RIP, RJN

When Fr. Richard John Neuhaus, a priest of the Archdiocese of New York and editor-in-chief of the journal FIRST THINGS, passed away in January, numerous glowing tributes to his life and work poured forth.  Appreciation for his contributions emerged from all sectors — leaders from America’s religious, political, and academic communities praised his intellectual work and his pastoral nature. Yesterday, Judge Edith Jones of the U.S. Court of Appeals for the Fifth Circuit delivered a lecture at the University of Minnesota School of Law entitled “The Influence of Richard John Neuhaus on Religion in the Public Square.” Her thoughts, and hopefully those of others as well, will analyze and honor the tremendous impact Fr. Neuhaus had specifically on America’s law and jurisprudence. His 1984 book The Naked Public Square: Religion and Democracy in America coined the phrase that defined the effort by some to drive religious dialogue and values out of America’s public discourse. The book is the starting point for efforts by people of faith to defend moral and religious arguments in public policy discussions (Westlaw finds over 250 uses of the phrase in its journals database).

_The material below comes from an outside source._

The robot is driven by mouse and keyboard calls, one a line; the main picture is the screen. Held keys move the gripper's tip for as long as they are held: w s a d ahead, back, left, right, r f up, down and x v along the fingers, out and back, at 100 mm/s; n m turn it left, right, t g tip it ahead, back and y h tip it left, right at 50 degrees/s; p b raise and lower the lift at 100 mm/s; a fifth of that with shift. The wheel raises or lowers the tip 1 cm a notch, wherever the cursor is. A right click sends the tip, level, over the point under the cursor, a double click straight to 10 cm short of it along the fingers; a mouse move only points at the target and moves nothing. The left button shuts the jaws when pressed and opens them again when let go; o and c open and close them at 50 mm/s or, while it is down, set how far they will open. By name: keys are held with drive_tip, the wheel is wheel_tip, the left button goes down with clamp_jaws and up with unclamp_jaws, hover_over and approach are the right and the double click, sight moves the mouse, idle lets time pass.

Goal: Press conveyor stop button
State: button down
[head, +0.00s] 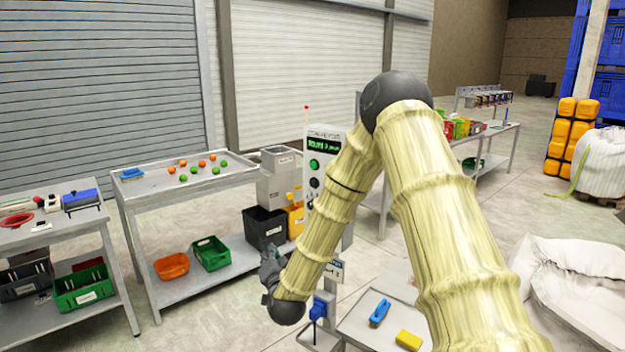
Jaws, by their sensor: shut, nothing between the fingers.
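A pale grey control panel (345,143) stands upright near the middle, behind my arm. It carries a lit green display (323,145), a green round button (314,164) and a dark knob (314,183) below it. No stop button can be made out; my arm hides the panel's lower right part. My gripper (266,258) is shut and empty. It is small and dark in this view, lower and to the left of the panel, apart from the buttons in the picture.
A sorting table (150,202) with orange and green balls stands left of the panel, with crates on its lower shelf. A black bin (265,228) is beside the panel. A low table (362,325) with a blue tool and yellow block lies in front. White sacks are at right.

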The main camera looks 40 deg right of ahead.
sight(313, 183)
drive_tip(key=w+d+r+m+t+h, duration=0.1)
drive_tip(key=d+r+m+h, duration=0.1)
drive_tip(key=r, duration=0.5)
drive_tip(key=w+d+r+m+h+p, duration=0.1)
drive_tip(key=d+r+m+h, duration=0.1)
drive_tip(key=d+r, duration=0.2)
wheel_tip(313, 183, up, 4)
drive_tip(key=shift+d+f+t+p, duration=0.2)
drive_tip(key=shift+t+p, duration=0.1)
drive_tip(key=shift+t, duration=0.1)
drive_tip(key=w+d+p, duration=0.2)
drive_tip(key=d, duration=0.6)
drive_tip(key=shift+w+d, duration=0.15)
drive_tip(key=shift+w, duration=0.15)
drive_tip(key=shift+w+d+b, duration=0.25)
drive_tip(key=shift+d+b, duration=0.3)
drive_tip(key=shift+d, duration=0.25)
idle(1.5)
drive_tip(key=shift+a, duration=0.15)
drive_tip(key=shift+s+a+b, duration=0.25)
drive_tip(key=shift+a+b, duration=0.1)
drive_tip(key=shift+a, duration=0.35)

In 1996, his journal, FIRST THINGS, published a symposium entitled “The End of Democracy? Judicial Usurpation of Politics”. Contributors included Robert Bork, Chuck Colson, Robert George, and Hadley Arkes. The symposium began with a very straightforward and intentionally shocking question question: “The question here explored, in full awareness of its far-reaching consequences, is whether we have reached or are reaching the point where conscientious citizens can no longer give moral assent to the existing regime.” The editorial introducing the symposium gave a tentative answer as well: “What is happening now is the displacement of a constitutional order by a regime that does not have, will not obtain, and cannot command the consent of the people.” The symposium launched a heated debate about the role of judges in a constitutional republic, and remains a standard reference point in the modern intellectual discussion of “judicial activism.”

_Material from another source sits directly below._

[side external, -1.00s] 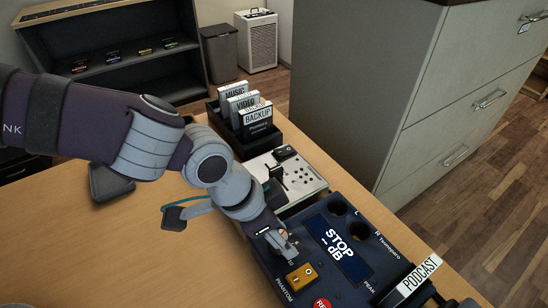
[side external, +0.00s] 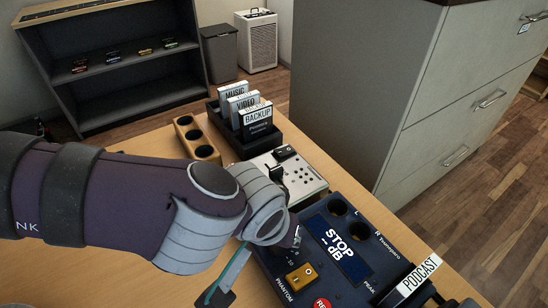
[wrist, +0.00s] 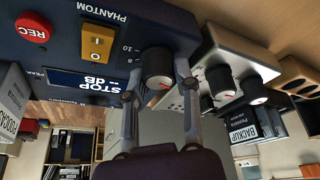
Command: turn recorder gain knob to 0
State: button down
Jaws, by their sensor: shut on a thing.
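The recorder (side external: 330,215) is a dark blue box on the desk, its screen (side external: 337,245) reading "STOP -- dB"; it also shows upside down in the wrist view (wrist: 60,55). My gripper (wrist: 159,78) is shut on the knob, one finger on each side. In the side view my gripper (side external: 292,243) is at the recorder's left edge, and my wrist hides most of the knob.
An orange phantom switch (side external: 300,278) and red REC button (side external: 322,304) sit near the knob. A pale mixer box (side external: 290,178) with knobs adjoins the recorder. Behind stand a card rack (side external: 232,140) and a wooden holder with holes (side external: 197,140). A PODCAST card (side external: 420,273) stands at right.

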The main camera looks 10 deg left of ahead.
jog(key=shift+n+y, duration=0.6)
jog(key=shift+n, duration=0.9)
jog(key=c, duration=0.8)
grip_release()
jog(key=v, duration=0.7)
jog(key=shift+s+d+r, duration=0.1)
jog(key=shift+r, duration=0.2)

Numerous Neuhaus articles in FIRST THINGS, essays in other journals, and speeches also touched on the matters of law and jurisprudence, often as part of a larger discussion of modern liberal democratic politics. Many times the particular context was his opposition to Roe v. Wade – throughout his life, he was a tireless and articulate champion of the right to life. Among his many writings, Neuhaus is the author of several law review articles: “Law and the Rightness of Things,” 14 Val. U. L. Rev. 1 (1979-1980); “Nihilism without the Abyss: Law, Rights, and Transcendent Good,” 5 J. L. & Religion 53 (1987); “The Moral Delegitimization of Law,” 4 Notre Dame J.L. Ethics & Pub. Pol’y 51 (1989-1990); “Contending for the Future: Overcoming the Pfefferian Inversion,” 8 J. L. & Religion 115 (1990); “A New Order of Religious Freedom,” 60 Geo. Wash. L. Rev. 620 (1991-1992); “Rebuilding the Civil Public Square,” 44 Loy. L. Rev. 119 (1998-1999); and “The Persistence of the Catholic Movement,” 52 Catholic U. L. Rev. 269 (2002-2003).

Much more can and will be said about the tremendous life and contributions of Fr. Neuhaus, and some of it will focus specifically on his legal and jurisprudential arguments. For the moment, though, I
associate myself with the words of Ross Douthat from the Atlantic Monthly: “Every young writer, I imagine, has their first intellectual magazine, whose essays and articles are devoured all the more greedily for being slightly over one’s head. Mine was First Things. . . . Month after month, issue after issue, Richard John Neuhaus — through his writing, and also through the writers he cultivated — demonstrated to my adolescent and early-twentysomething self that it was possible to be an intellectually fulfilled Christian.” Amen to that. RIP, RJN.